Which 3 factors do successful focus strategies depend on?
(1) Distinct segment needs – if segment distinctiveness erodes, it becomes harder to defend the segment against broader competitors
(2) Distinct segment value chains – focus strategies are strengthened if they have distinctive value chains that will be difficult or costly for rivals to construct
(3) Viable segment economics – segments can easily become too small to serve economically as demand or supply conditions change
What is the strategy clock?
Another way of approaching the generic strategies, gives more scope for hybrid strategies. Has 2 distinctive features: focused on prices to customers rather than costs to the organisation (can thus be easier to use in comparing competitors). The circular design of the clock allows for more continuous choices than Porter. Organisations often travel around the clock as they adjust over time. Zone 4 are unfeasible strategies (low benefits and high prices)
What are the 3 feasible strategies in the strategy clock?
Zone 1 – Differentiation: Close to the 12 o’clock
position is a strategy of differentiation without price premium . Differentiation without
a price premium combines high perceived benefits and moderate prices, typically used to gain market share. If high benefits also entail relatively high costs, this moderate pricing strategy would only be sustainable in the short term. Once increased market share has been achieved, it might be logical to move to differentiation with price premium closer to a 1 or 2 o’clock position. Movement all the way towards the 2 o’clock position is likely to involve a focus strategy, in Michael Porter’s terms.

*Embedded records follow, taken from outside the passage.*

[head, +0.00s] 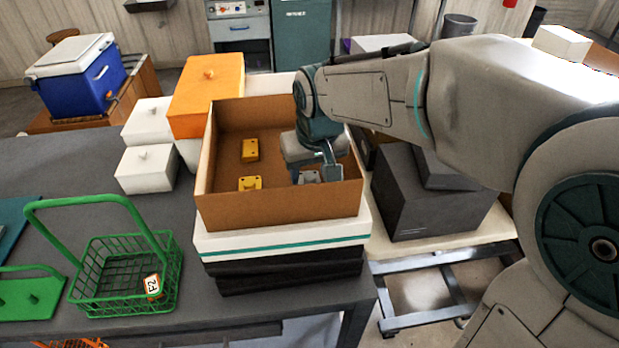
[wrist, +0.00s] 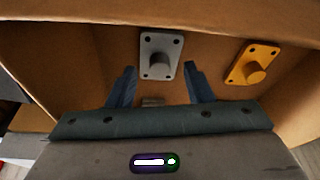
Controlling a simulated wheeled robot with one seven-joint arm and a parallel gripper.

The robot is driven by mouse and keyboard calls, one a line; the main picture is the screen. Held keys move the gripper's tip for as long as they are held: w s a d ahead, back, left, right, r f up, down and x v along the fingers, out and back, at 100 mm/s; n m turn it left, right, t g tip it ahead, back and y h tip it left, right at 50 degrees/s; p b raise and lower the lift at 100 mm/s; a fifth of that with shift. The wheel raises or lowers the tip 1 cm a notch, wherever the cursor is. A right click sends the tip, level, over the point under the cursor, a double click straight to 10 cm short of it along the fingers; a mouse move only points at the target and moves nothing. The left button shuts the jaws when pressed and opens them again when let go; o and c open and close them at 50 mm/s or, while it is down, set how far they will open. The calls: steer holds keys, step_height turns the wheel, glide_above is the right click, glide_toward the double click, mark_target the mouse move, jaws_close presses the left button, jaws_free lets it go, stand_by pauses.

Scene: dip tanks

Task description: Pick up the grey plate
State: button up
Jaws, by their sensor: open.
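The grey plate (wrist: 160,44) lies in a brown cardboard box (head: 290,213). It has a round knob in its middle and holes at its corners. In the head view the plate (head: 310,176) is partly hidden by my gripper (head: 320,178), which reaches down into the right part of the box. In the wrist view my gripper (wrist: 160,85) has its two fingers spread, with the plate just beyond their tips. Nothing is held between the fingers.
Two yellow plates (head: 250,150) lie to the left in the box; one yellow plate (wrist: 252,64) shows beside the grey one. The box walls stand close around my gripper. A green wire basket (head: 128,270) and an orange box (head: 207,97) stand left of the box.

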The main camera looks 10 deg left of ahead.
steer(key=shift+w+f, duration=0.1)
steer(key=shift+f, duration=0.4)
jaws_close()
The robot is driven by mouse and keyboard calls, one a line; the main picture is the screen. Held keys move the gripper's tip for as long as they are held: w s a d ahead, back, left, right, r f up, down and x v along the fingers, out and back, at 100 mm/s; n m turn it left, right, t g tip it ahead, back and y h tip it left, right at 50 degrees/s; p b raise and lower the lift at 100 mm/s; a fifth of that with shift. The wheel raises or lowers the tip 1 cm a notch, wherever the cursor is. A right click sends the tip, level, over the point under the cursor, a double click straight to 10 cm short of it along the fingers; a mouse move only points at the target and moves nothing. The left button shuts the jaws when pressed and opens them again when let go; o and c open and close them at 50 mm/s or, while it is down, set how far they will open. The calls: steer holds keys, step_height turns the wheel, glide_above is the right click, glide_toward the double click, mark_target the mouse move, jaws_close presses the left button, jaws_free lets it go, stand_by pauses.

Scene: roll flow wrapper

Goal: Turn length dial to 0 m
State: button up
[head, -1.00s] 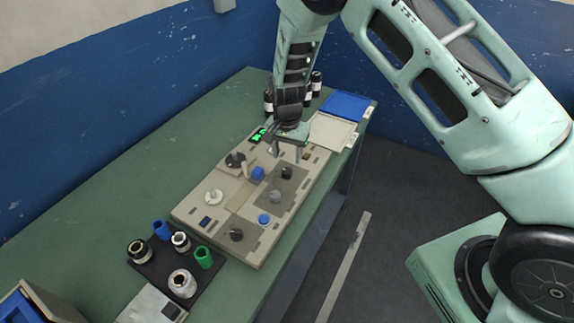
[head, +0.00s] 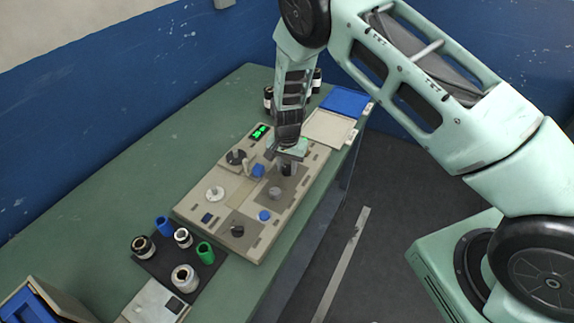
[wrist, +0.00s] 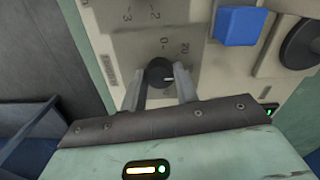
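A dark round dial (wrist: 159,73) with a white pointer line sits on a beige-grey scale plate (wrist: 128,47) in the wrist view. The pointer line points to the right in that view. Printed marks around it include 0, 2, 3 and what looks like 20; no dial name is readable. My gripper (wrist: 160,82) has one finger on each side of the dial, with a small gap visible at the left finger. The right finger is very close, and I cannot tell whether it touches.
A blue block (wrist: 238,26) is close to the dial.

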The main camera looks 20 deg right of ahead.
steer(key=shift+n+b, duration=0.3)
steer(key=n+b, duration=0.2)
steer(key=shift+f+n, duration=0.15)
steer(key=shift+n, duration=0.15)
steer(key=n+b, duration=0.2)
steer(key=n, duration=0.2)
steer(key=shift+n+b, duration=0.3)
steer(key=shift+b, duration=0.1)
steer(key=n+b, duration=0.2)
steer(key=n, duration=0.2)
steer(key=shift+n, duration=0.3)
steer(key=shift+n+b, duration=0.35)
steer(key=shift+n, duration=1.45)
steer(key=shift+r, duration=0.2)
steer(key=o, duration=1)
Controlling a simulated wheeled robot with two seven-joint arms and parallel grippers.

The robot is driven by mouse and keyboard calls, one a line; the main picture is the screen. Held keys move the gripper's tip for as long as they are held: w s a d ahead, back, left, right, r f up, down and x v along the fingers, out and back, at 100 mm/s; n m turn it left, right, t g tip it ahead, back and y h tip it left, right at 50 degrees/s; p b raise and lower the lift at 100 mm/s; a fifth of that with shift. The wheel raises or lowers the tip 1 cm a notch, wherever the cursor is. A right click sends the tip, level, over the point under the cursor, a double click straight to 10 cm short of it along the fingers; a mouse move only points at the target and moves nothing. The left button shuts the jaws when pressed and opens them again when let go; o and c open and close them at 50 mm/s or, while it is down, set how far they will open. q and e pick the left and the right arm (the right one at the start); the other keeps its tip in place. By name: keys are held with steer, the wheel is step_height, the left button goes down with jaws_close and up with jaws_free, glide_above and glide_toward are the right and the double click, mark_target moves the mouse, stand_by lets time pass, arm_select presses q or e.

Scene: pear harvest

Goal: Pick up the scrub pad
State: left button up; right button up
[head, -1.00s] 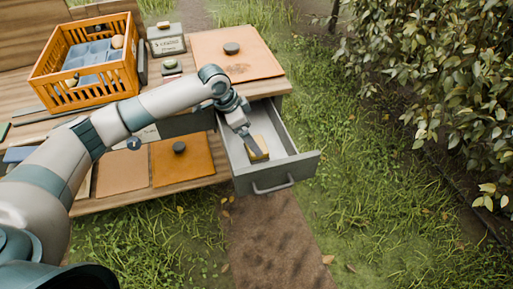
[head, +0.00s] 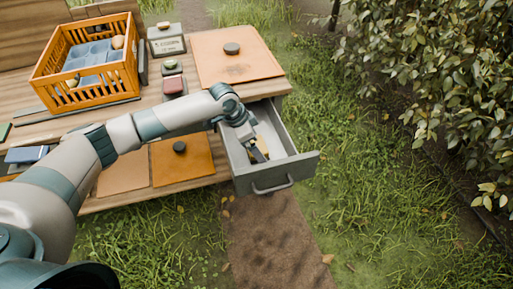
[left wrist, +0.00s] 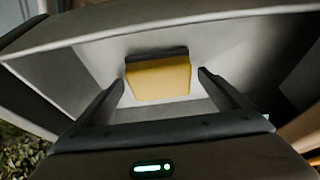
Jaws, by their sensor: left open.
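The scrub pad (left wrist: 158,80) is a yellow block with a dark edge, lying inside the open grey drawer (head: 243,179). In the head view the pad (head: 262,145) is partly hidden by my left gripper (head: 259,157). The left wrist view shows my left gripper (left wrist: 162,82) open, with one finger on each side of the pad. A gap shows between each finger and the pad, and the fingers do not touch it. My right gripper is in neither view.
The drawer's walls stand close around the gripper. On the bench above are an orange crate (head: 127,68), a board with a dark knob (head: 240,66) and small boxes (head: 175,86). Grass and a leafy bush (head: 450,80) lie to the right.

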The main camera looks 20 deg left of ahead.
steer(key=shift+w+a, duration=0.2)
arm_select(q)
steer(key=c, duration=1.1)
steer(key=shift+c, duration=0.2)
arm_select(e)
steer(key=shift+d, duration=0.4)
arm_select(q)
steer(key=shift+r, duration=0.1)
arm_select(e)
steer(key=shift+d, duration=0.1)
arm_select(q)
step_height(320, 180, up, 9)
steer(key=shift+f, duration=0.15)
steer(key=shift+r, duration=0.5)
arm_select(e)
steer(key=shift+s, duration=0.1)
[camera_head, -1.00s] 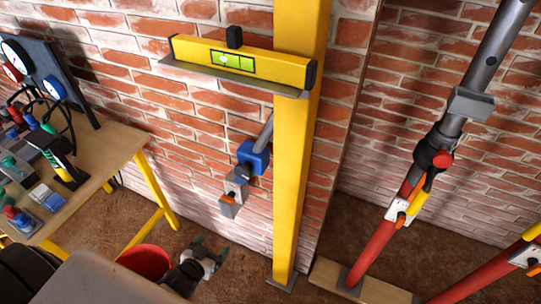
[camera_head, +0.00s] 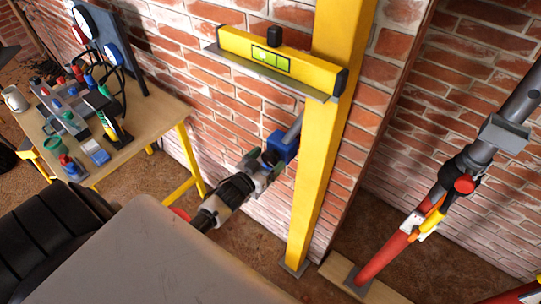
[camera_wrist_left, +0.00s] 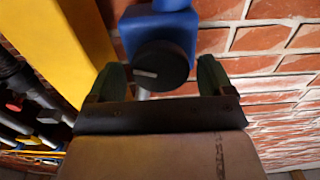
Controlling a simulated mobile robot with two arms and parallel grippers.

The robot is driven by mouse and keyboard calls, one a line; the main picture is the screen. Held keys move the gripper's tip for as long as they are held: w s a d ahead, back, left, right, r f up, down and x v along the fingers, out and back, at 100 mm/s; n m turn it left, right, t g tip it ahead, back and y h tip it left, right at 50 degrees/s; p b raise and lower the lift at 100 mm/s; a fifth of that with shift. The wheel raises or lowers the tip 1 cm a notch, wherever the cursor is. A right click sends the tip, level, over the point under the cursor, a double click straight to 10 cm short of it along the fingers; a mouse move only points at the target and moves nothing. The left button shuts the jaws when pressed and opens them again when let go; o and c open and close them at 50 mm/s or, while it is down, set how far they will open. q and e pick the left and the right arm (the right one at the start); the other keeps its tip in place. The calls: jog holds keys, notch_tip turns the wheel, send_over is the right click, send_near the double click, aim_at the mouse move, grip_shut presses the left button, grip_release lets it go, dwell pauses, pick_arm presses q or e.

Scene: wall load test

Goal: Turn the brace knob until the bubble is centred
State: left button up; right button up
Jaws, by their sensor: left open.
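The black brace knob (camera_wrist_left: 160,66), with a pale mark on its face, is mounted on a blue block (camera_wrist_left: 178,28) in the left wrist view. In the head view the blue block (camera_head: 284,147) sits beside the yellow post (camera_head: 325,150). My left gripper (camera_head: 264,163) is at the knob and mostly hides it there. In the left wrist view its two open fingers (camera_wrist_left: 158,72) stand on either side of the knob, with gaps visible. The yellow spirit level (camera_head: 290,64) has a green vial (camera_head: 270,59); its bubble looks left of centre, though small. My right gripper is out of view.
A wooden bench (camera_head: 150,110) with gauges and tools stands at the left. A brick wall (camera_head: 215,100) is behind the post. A red and grey prop (camera_head: 395,248) leans at the right on a wooden board.

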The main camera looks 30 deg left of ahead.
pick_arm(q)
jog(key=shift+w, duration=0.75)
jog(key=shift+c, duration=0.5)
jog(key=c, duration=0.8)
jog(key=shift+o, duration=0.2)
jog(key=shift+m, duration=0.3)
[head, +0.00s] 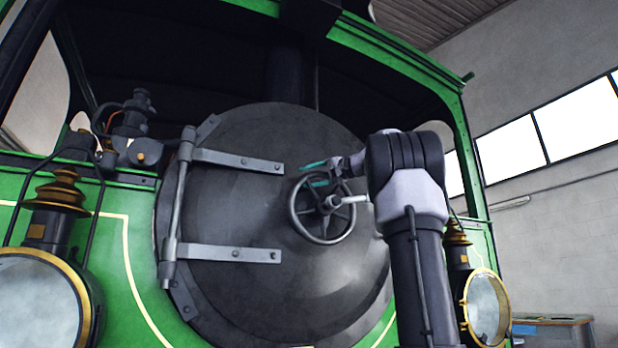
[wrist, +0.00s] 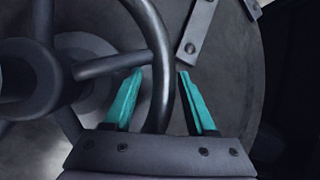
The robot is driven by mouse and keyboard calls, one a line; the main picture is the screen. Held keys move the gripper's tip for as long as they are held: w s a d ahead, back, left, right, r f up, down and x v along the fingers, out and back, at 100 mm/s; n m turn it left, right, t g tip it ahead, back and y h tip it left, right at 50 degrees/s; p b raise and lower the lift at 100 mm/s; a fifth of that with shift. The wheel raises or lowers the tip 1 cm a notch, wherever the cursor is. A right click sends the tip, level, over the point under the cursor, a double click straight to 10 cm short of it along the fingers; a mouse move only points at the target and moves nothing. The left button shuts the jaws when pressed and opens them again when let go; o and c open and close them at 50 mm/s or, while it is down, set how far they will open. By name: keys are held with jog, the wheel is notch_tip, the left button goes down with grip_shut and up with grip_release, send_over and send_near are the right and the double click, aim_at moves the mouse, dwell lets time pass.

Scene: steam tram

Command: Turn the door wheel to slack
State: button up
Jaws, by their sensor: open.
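The door wheel (head: 347,226) is a dark grey spoked handwheel at the middle of the round smokebox door (head: 250,140). A light metal handle sticks out at its hub. My gripper (head: 312,174), with teal fingers, is at the upper rim of the wheel. In the wrist view the wheel's rim (wrist: 166,60) runs between the two open fingers (wrist: 160,72), one on each side of it. The fingers look apart from the rim, with a spoke near the left fingertip. The hub (wrist: 50,85) is at the left. My arm covers the door's right side in the head view.
Two hinge straps (head: 238,160) cross the door's left half; a strap end (wrist: 195,28) shows above the right finger in the wrist view. A large brass-rimmed lamp (head: 40,300) stands at left, another lamp (head: 486,305) at right. A blue workbench (head: 550,328) stands far right.

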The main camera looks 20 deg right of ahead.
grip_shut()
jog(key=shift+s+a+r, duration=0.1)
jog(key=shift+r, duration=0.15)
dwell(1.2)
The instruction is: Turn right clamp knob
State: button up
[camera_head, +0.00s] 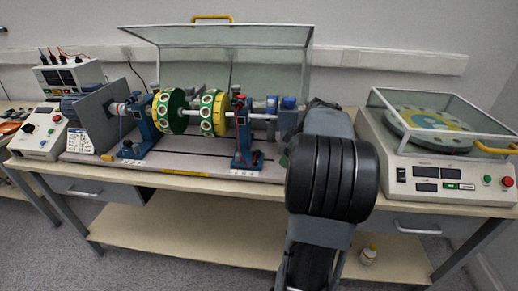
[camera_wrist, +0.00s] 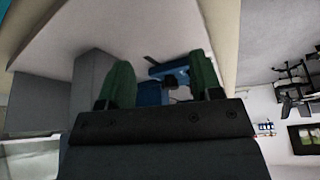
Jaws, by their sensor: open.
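The test rig's right blue bearing support (camera_head: 243,140) stands on the grey base, right of two green and yellow discs (camera_head: 213,112). It has small dark and red parts at its top and foot; I cannot tell which is the right clamp knob. In the wrist view, my gripper (camera_wrist: 161,75) has two green fingers, spread apart. Blue parts (camera_wrist: 168,72) with a small dark piece show between and beyond the fingers. I cannot tell whether they touch. In the head view, my dark arm hides most of the gripper beside the rig's right end.
A raised clear cover (camera_head: 230,50) stands behind the rig. Left are a control box (camera_head: 40,132) and a motor plate. Right is a machine (camera_head: 430,160) with a round plate under a glass lid.

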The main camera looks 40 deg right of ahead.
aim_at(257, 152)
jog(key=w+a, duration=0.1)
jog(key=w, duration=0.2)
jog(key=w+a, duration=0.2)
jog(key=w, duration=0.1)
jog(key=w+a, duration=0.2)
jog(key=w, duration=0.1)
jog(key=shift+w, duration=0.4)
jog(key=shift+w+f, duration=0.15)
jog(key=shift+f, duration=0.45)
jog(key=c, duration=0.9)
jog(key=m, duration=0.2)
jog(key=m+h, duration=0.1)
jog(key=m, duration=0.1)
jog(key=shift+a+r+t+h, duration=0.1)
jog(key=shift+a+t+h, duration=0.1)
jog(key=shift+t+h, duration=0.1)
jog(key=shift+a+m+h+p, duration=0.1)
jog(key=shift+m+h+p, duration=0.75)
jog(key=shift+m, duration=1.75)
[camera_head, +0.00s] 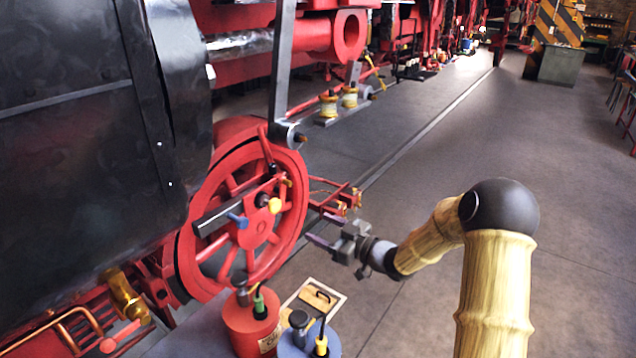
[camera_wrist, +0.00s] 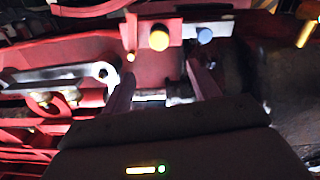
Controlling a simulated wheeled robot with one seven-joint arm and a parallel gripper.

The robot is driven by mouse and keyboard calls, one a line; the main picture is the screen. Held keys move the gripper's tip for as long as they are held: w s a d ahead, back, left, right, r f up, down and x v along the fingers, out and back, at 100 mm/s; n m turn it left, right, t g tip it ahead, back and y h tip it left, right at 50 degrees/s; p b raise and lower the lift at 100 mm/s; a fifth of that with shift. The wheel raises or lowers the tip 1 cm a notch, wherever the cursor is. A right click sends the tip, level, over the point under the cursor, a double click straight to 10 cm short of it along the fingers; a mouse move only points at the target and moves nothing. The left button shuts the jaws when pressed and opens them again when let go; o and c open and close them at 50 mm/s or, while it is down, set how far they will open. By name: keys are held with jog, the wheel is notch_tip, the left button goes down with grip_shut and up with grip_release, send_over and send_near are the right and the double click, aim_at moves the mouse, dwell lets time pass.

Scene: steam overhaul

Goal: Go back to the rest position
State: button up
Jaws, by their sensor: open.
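My gripper (camera_head: 322,240) is at the end of my yellow arm, right of the red spoked wheel (camera_head: 212,250) in the head view. Its jaws point left toward the wheel and the red linkage. In the wrist view my gripper (camera_wrist: 160,82) shows two fingers set apart, with nothing clearly held between them. I cannot tell whether the fingers touch anything there.
A red can (camera_head: 250,325) and a blue can (camera_head: 305,345) stand below the wheel, beside a wooden board with a handle (camera_head: 314,297). The black locomotive body (camera_head: 80,120) fills the left. Open grey floor (camera_head: 560,190) lies to the right.

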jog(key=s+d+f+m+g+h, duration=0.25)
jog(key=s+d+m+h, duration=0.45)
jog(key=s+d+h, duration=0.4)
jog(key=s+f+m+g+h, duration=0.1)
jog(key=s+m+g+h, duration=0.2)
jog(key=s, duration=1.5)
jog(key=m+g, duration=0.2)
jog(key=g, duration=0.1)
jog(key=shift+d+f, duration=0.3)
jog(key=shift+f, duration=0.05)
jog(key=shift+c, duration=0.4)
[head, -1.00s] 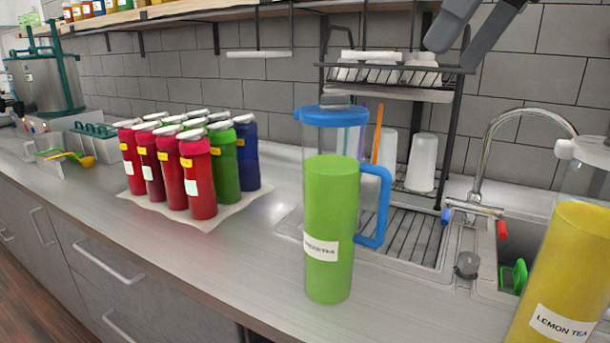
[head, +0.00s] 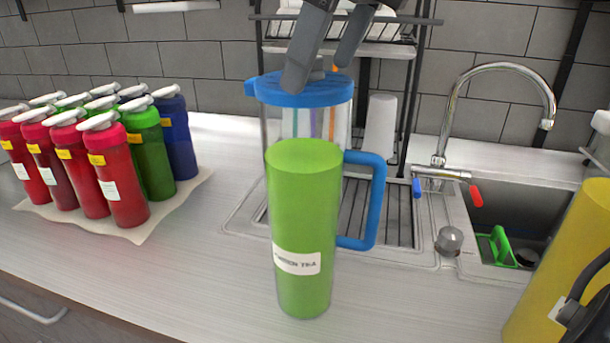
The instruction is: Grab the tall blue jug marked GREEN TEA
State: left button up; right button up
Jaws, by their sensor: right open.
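The tall jug (head: 305,225) stands upright on the counter in the middle of the head view. It has a blue lid, a blue handle on its right side, clear walls and a bright green filling. Its white label is only partly legible and ends in TEA. My right gripper (head: 320,72) comes down from the top edge, open, with its fingers apart in front of or over the lid. One fingertip overlaps the lid in the picture; I cannot tell whether it touches. Nothing is between the fingers that I can make out. My left gripper is not in view.
A yellow jug (head: 567,255) stands at the right edge, partly covered by a dark part. Several red, green and blue bottles (head: 122,185) stand on a mat at left. Behind the jug are a drying rack (head: 345,22), tap (head: 445,110) and sink (head: 520,215).

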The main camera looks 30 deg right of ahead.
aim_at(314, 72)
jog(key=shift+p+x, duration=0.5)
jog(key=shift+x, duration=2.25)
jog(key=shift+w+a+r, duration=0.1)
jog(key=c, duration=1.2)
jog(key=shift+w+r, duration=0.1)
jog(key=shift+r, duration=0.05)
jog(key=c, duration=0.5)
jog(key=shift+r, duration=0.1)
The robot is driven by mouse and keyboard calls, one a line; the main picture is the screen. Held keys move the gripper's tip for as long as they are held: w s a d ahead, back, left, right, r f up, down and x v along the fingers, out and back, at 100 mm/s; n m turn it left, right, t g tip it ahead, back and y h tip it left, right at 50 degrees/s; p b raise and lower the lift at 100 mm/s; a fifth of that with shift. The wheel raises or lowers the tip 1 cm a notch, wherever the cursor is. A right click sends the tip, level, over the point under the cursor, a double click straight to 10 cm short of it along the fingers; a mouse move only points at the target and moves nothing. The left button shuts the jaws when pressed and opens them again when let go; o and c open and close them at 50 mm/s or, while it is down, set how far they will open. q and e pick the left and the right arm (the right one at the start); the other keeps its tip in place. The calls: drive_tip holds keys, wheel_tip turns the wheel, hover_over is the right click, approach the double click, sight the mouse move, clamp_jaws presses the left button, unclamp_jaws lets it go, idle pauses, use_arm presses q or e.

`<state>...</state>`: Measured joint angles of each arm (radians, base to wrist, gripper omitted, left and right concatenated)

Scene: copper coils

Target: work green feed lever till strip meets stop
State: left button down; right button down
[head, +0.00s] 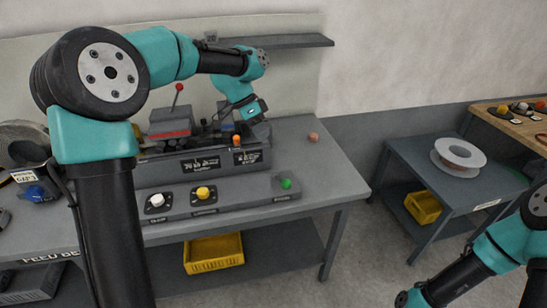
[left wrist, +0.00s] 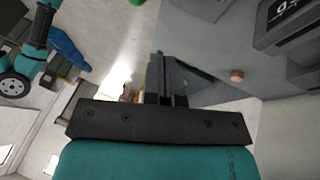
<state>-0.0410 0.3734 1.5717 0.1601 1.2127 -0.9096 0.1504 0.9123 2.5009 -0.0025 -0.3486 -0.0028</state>
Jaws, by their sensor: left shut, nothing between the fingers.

Zone 2 – Low price: different combinations of low prices and perceived value. Close to the 9 o’clock position, a standard low-price strategy would gain
market share, by combining low prices with reasonable value (at parity with competitors). To be sustainable, this strategy has to be underpinned by some sort of cost advantage. A variation on the
standard low-price strategy is the no-frills strategy, close to the 7 o’clock position. No-frills strategies involve both low benefits and low prices,
Zone 3 – Hybrid strategy: involve both lower prices than differentiation strategies and higher benefits than low-price strategies. Often used to make aggressive bids for increased market share. Can be an effective way of entering a new market. Even in the case of innovations with high benefits, it can make sense to price low initially in order to gain experience curve efficiencies or lock-in through network effects.
How does D’Aveni depict competitor interactions?
D’Aveni depicts competitor interactions in terms of movements against the variables of price (the vertical axis) and perceived quality (the horizontal axis)
What is hypercompetition?
Fast moving markets characterised by disequilibrium and change, competitor moves independent. Product changes so rapid generic strategies are not credible.